We know what is going to happen. Sooner or later, one of the three of them are going to jump. It is a long way down and the ground is hard. We know the drop is going to come though, and we know when it does it will up the ante a little bit more. It really is at the moment when one of the characters decides to jump – and I will not reveal which one it is – that the movie really takes off into high gear. The characters, and us in the audience, can no longer pretend that this is just a silly mistake that will corrected, but really a matter of life and death.
Written and directed by Adam Green, Frozen is a wonderfully intense horror movie because it is something we can relate to. I have never been downhill skiing – and after watching this movie, I doubt I ever will – but taking the chair lift is such a mundane experience, and one we all assume is fail safe. That is precisely what makes the movie work as well as it does.
Directed By: Adam Green.
Written By: Adam Green.
Starring: Emma Bell (Parker O'Neil), Shawn Ashmore (Joe Lynch), Kevin Zegers (Dan Walker).
Frozen is proof that sometimes low budget horror movies can be much more terrifying than their big budget counterparts. When you have no money, you have to be original in how you make your movie. Frozen is a movie that takes a real life situation and makes it terrifying - not because of any monsters, ghosts or murderers, but because of the weather conditions they face. This is an intense movie almost from beginning to end.
The movie is about a ski weekend for three friends.

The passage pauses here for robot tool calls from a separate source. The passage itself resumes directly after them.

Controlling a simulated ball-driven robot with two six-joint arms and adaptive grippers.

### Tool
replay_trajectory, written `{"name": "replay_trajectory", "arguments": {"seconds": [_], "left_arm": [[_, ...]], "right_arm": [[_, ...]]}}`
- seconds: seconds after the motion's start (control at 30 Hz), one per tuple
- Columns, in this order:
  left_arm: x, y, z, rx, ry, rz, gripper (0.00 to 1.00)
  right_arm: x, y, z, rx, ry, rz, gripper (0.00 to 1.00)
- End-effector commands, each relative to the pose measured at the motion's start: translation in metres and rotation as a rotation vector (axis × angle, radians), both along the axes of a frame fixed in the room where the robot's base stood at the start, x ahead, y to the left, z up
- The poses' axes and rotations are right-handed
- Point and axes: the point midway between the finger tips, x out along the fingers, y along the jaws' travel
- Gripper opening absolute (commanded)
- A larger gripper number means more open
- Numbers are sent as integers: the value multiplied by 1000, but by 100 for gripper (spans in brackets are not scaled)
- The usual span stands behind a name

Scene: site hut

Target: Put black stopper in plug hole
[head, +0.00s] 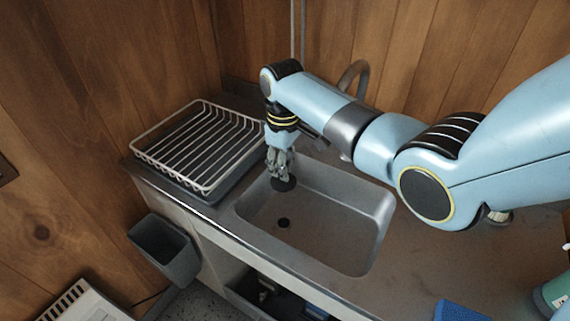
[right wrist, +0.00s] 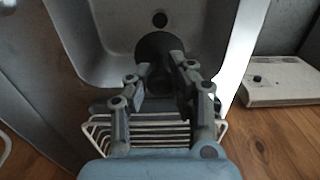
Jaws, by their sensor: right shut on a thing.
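The black stopper (head: 283,184) is a dark round disc at the tips of my right gripper (head: 279,168), over the back left part of the sink (head: 330,215). In the right wrist view the stopper (right wrist: 157,46) shows just beyond the fingertips. My right gripper (right wrist: 160,80) is shut on it and points down. The plug hole (head: 284,223) is a small dark hole in the sink floor, apart from the stopper and nearer the front. It also shows in the right wrist view (right wrist: 160,19). My left gripper is not in view.
A wire dish rack (head: 205,180) stands left of the sink. A tap (head: 355,72) rises behind it. A grey bin (head: 165,247) hangs at the counter's left end. A blue sponge (head: 460,312) and a green bottle (head: 552,293) are at the right front. The counter right of the sink is mostly clear.

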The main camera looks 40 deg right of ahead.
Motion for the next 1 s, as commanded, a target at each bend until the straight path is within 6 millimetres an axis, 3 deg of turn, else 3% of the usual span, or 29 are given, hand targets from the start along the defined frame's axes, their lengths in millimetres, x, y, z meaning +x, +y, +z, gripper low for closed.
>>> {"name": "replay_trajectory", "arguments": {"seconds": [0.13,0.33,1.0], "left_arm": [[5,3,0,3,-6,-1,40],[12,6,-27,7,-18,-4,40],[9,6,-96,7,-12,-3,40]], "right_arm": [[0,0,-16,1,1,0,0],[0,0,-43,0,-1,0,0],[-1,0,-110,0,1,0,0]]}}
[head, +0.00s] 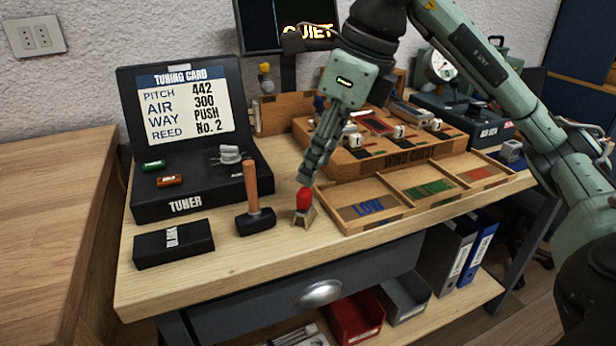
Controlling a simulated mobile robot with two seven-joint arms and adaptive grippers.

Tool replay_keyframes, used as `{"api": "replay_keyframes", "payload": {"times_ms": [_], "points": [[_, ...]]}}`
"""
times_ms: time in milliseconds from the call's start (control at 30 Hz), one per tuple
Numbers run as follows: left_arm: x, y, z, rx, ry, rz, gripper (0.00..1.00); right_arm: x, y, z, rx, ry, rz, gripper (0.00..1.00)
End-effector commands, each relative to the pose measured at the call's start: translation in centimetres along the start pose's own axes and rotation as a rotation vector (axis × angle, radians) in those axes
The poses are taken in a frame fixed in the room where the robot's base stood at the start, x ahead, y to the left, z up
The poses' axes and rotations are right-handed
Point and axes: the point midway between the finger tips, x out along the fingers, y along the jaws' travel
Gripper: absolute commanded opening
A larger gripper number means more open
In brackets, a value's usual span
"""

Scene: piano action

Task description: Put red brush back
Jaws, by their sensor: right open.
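The red brush (304,199) stands upright at the front middle of the workbench, seemingly in a small wooden stand (304,217). Its red part shows just below the fingertips of my right gripper (305,183), which points down from above. The fingers are open, and they hide whatever lies behind them. I cannot tell whether they touch the brush. My left gripper is not in view.
A wooden-handled mallet (256,213) stands just left of the brush. The tuner (190,185) and a black box (173,243) are further left. A wooden tray (372,211) with compartments lies close on the right, before the wind chest (415,158). The bench's front edge is clear.

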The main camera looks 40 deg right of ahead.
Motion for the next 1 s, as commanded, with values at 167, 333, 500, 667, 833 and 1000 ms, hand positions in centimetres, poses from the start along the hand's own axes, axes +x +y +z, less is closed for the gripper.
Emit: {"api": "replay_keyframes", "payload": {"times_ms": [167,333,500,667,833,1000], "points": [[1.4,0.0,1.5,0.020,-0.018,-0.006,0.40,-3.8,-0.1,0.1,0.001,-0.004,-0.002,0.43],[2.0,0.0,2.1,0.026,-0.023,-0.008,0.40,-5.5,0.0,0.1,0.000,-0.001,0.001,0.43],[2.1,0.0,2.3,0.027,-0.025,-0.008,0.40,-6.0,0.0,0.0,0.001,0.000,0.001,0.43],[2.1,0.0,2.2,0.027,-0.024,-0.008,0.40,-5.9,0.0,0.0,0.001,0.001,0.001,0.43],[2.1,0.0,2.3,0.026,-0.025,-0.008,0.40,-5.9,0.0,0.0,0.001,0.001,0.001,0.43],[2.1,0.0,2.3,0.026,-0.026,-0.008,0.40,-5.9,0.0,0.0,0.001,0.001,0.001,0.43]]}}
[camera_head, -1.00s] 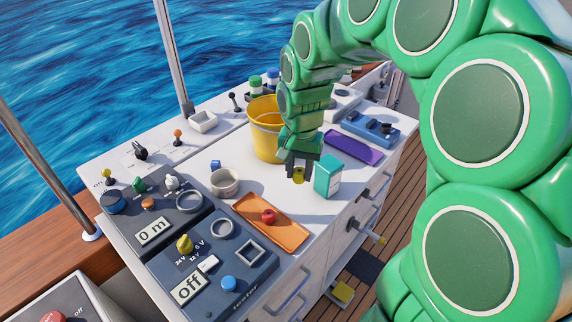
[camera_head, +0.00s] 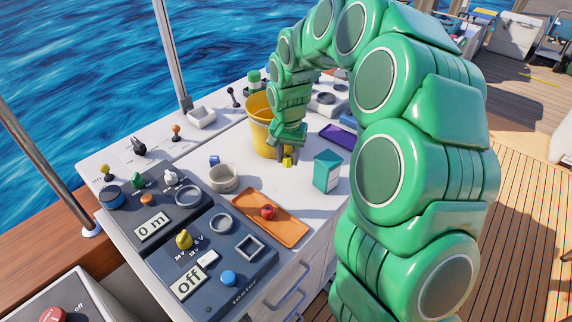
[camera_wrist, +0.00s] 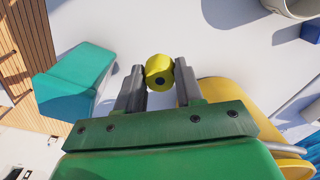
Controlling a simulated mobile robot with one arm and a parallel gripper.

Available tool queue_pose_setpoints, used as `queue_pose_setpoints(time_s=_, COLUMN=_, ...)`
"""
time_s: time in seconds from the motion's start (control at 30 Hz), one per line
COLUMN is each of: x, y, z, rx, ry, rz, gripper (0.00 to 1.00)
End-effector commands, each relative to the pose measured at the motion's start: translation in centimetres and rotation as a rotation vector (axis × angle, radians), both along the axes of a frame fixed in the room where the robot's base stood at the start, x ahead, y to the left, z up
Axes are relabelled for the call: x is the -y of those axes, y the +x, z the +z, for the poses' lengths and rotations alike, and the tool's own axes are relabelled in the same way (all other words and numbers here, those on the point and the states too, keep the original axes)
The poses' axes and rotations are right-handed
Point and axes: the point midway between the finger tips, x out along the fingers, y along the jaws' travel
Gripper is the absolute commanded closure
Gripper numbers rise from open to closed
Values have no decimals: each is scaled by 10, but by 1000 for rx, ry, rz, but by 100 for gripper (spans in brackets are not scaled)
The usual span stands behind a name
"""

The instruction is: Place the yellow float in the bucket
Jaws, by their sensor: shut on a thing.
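The yellow float (camera_wrist: 159,72) is a small faceted yellow piece with a dark hole, pinched between the two fingers of my gripper (camera_wrist: 160,84) in the wrist view. In the head view the float (camera_head: 287,162) shows just below my gripper (camera_head: 286,154), close in front of the bucket. The yellow bucket (camera_head: 261,128) stands on the white counter behind and left of my gripper, partly hidden by my arm. In the wrist view the bucket (camera_wrist: 235,93) is at the right. The float is outside the bucket; its height above the counter is hard to tell.
A teal box (camera_head: 327,171) stands right of my gripper. An orange tray (camera_head: 285,229) holding a red round thing (camera_head: 268,211) is nearer. A whitish cup (camera_head: 223,180) and a small blue cube (camera_head: 214,160) are at the left. A purple tray (camera_head: 338,137) lies behind the box.

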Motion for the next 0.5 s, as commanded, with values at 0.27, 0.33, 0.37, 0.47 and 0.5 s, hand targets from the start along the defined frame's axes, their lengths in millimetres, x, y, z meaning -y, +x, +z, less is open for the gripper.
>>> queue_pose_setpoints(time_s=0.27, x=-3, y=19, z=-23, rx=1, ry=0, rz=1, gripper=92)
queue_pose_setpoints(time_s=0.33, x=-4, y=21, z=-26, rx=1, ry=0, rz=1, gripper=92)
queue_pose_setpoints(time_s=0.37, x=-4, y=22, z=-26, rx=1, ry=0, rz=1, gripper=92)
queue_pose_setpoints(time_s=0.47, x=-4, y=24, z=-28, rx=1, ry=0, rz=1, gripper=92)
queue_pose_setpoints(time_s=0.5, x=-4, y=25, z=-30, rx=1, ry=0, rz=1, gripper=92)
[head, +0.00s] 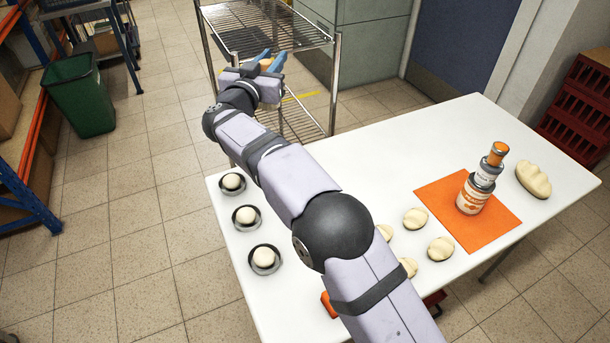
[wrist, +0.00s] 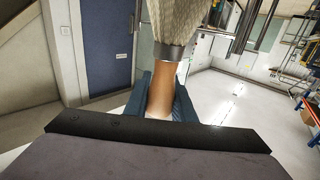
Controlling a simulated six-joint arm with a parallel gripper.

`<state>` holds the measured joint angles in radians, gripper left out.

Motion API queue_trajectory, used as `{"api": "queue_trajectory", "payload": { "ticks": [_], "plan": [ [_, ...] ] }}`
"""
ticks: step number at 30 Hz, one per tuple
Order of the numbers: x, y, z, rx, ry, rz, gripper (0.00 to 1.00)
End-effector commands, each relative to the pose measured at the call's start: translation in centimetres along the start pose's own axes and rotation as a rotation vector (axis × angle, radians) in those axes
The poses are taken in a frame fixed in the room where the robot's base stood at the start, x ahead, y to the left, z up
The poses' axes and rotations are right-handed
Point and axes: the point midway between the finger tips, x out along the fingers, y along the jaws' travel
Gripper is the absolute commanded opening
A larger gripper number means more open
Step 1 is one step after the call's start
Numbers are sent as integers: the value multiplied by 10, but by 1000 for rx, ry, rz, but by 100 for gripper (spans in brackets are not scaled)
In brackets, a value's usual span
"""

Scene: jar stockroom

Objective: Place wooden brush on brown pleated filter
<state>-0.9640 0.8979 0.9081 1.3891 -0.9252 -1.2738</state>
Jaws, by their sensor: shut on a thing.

Lynch (Shawn Ashmore) and Dan (Kevin Zegers) have been friends since the first grade. Now in college they are still best friends, but there is some tension between them because Dan is spending more and more time with his girlfriend Parker (Emma Bell). She has even horned in on this ski weekend, which is a tradition shared normally just between the two best friends. But they are having fun anyway, but when the ski hill has to close a little early, they are disappointed. They talk the chair lift operator into letting them go up one last time, even though he is supposed to be closed. Then he gets called away, and because of miscommunication, they guy who comes in thinks the lift is deserted, and shuts it down. The three friends at first think its just a mistake, or a power outage, because as the minutes turn into an hour, an hour into two and they see no one, they know they are stuck high above the ground, with no hope of getting down. If it was just a case of waiting until morning, they may have been okay. But it is Sunday night, and the hill isn’t open again until the following Friday. If they have to survive a week up there, they are not going to make it.

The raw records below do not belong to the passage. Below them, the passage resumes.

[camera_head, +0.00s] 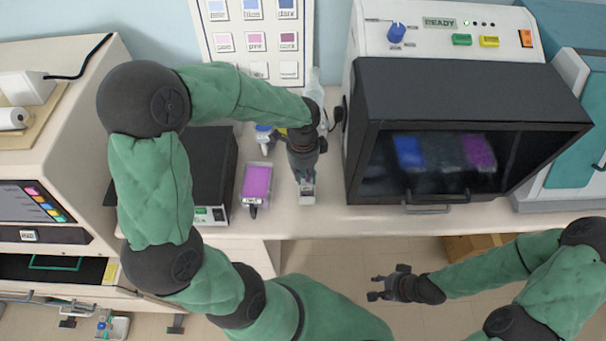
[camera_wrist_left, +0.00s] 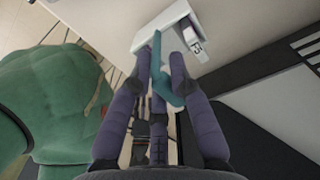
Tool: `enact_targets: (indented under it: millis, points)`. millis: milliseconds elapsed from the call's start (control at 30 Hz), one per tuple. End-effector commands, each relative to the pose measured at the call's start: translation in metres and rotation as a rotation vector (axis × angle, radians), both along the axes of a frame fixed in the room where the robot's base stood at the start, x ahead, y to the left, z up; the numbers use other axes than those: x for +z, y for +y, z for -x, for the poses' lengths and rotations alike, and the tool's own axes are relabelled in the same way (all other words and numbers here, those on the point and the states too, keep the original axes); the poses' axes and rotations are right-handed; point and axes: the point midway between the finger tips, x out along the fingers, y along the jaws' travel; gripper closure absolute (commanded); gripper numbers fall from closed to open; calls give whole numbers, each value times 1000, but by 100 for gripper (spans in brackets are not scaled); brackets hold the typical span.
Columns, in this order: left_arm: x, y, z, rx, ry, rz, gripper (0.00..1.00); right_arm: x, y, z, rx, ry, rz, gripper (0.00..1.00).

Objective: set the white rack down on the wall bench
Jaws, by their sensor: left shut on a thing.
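The white rack (camera_wrist_left: 196,28) shows in the left wrist view with a teal handle (camera_wrist_left: 157,62) and a small label on its side. My left gripper (camera_wrist_left: 162,72) is shut on that handle. In the head view my left gripper (camera_head: 304,170) is over the wall bench (camera_head: 330,222), and the white rack (camera_head: 307,194) shows small below it near the front edge. My arm hides part of it. I cannot tell whether the rack touches the bench. My right gripper (camera_head: 376,288) is empty in front of the bench, its fingers apart.
A magenta-filled container (camera_head: 257,182) stands left of the rack, beside a black-topped device (camera_head: 206,165). A dark-windowed machine (camera_head: 460,120) stands to the right. A bottle (camera_head: 264,136) is behind. A narrow strip of bench is free between the rack and the machine.

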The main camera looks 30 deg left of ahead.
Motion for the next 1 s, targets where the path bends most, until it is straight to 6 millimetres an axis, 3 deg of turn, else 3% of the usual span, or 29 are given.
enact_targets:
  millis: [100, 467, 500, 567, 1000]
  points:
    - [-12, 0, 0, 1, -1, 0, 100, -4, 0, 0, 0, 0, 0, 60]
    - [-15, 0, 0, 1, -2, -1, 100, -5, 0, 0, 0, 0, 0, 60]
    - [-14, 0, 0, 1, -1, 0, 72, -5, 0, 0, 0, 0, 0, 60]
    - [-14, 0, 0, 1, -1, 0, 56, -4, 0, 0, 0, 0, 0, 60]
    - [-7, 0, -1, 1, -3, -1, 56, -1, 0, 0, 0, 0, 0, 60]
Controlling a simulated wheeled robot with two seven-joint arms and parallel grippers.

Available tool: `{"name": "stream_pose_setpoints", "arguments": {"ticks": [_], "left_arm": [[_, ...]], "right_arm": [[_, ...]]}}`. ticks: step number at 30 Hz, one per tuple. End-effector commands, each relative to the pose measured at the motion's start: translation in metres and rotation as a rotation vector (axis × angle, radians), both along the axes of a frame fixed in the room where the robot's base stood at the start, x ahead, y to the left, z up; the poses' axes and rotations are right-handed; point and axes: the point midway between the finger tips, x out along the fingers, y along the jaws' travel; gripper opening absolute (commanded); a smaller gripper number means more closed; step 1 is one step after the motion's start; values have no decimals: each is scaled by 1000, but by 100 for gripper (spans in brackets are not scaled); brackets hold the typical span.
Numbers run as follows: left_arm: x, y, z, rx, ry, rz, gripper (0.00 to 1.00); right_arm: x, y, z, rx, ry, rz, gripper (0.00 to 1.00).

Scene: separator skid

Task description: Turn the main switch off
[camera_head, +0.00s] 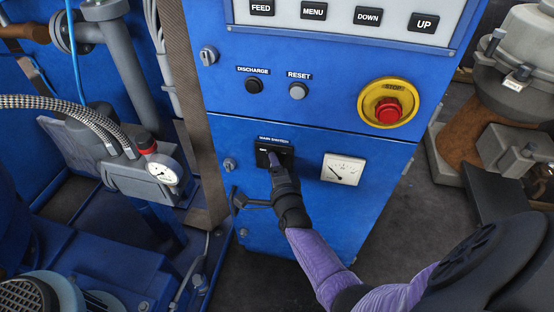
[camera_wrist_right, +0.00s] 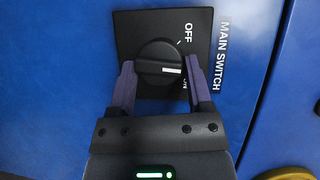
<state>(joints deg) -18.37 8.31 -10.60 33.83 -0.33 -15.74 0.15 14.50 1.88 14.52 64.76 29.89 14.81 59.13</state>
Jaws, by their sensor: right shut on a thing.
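The main switch shows in the head view (camera_head: 262,158) as a black plate on the blue cabinet, under the MAIN SWITCH label. In the right wrist view its round black knob (camera_wrist_right: 158,66) sits on the plate, which appears turned sideways. The knob's white mark points right, toward the partly hidden ON lettering and away from OFF (camera_wrist_right: 187,35). My right gripper (camera_wrist_right: 160,85) is shut on the knob, with a purple finger on either side. In the head view the right gripper (camera_head: 274,162) covers part of the switch. My left gripper is not in view.
A red stop button (camera_head: 387,110) on a yellow ring sits above right of the switch. A white meter (camera_head: 343,169) is to its right. The discharge (camera_head: 254,86) and reset (camera_head: 298,91) buttons are above. A pressure gauge (camera_head: 163,171) and hoses stand at left.

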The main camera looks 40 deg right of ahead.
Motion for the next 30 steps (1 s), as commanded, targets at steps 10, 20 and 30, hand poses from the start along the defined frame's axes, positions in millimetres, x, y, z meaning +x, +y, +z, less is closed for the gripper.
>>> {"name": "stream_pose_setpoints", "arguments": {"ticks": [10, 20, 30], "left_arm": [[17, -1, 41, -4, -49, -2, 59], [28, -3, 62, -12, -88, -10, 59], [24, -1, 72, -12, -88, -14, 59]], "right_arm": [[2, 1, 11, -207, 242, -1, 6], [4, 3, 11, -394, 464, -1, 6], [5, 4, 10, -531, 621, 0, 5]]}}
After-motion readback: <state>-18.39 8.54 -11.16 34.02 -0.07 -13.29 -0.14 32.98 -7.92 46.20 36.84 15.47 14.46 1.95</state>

We know what is going to happen. Sooner or later, one of the three of them are going to jump. It is a long way down and the ground is hard. We know the drop is going to come though, and we know when it does it will up the ante a little bit more. It really is at the moment when one of the characters decides to jump – and I will not reveal which one it is – that the movie really takes off into high gear. The characters, and us in the audience, can no longer pretend that this is just a silly mistake that will corrected, but really a matter of life and death.
Written and directed by Adam Green, Frozen is a wonderfully intense horror movie because it is something we can relate to. I have never been downhill skiing – and after watching this movie, I doubt I ever will – but taking the chair lift is such a mundane experience, and one we all assume is fail safe. That is precisely what makes the movie work as well as it does.

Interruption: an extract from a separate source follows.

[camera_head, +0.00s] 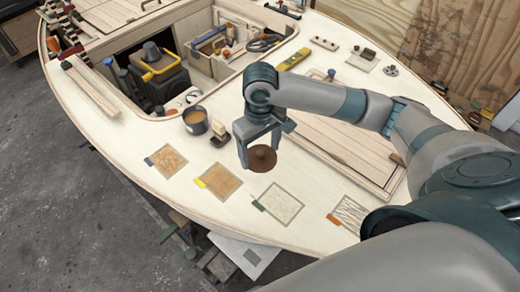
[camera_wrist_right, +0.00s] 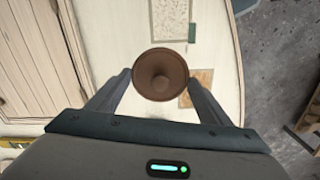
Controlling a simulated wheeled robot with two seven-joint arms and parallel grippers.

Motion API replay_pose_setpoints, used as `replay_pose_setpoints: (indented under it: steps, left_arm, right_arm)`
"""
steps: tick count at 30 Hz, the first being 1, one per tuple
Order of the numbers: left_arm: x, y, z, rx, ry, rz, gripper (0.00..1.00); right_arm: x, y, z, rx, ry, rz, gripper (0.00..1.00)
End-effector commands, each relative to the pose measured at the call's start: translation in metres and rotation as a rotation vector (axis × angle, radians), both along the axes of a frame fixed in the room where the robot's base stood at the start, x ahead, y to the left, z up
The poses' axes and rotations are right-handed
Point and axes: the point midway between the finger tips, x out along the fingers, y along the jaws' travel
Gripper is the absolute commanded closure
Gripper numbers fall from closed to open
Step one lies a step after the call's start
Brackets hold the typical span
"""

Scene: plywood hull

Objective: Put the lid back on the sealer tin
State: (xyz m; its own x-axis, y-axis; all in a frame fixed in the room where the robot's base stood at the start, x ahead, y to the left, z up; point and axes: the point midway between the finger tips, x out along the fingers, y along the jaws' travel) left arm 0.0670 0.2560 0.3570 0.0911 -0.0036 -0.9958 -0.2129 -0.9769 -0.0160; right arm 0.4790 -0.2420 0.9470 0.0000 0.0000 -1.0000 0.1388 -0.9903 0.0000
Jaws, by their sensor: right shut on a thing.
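The open sealer tin (camera_head: 195,121), a dark round pot with brown content, stands on the deck to the left of the lid in the head view. The tin is apart from the lid and does not show in the wrist view. My left gripper is not in view.
A small block-like brush (camera_head: 219,132) stands right beside the tin. Several sample patches (camera_head: 221,181) lie along the front deck edge. An open hatch with a dark engine (camera_head: 158,76) is behind the tin. A yellow level (camera_head: 293,59) lies farther back.

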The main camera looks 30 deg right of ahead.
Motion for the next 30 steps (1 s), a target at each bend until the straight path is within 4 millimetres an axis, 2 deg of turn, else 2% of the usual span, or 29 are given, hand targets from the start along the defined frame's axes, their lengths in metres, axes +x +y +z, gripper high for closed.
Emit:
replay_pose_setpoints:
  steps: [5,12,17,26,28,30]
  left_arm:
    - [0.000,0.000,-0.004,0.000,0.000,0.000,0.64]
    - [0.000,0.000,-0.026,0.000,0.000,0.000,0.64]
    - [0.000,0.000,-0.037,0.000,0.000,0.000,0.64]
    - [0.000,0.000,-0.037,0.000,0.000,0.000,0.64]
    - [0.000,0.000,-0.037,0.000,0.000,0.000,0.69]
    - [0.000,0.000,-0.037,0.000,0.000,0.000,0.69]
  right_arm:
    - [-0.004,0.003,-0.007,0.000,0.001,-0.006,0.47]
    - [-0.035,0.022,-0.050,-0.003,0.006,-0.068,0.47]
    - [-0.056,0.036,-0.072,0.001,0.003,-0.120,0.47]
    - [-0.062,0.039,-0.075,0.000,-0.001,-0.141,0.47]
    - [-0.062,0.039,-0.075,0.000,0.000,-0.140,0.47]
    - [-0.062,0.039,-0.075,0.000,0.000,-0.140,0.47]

Green does an excellent job establishing the three characters and their relationship to each other in the early stages of the film, so when they get stranded up there, we truly do care what happens to them. This is a movie without any special effects, but is has its share of gross out moments – mostly accomplished using make-up, and creative shot selections, so we think we see more than we actually do. Frozen is a perfect example of how to make a movie for almost no money, and still make it scary. It reminded me of the underrated hit, Open Water, a few years back where a couple was left in the middle of the ocean, surrounded by sharks. That was another movie where no special effects were used, and yet it was terrifying, as the mounting doom just grew. Watching the movie the same weekend as the recent The Wolf Man, which had a huge budget, and showed us everything, Frozen is a study in contrasts. In this case, the low budget movie wins by a mile.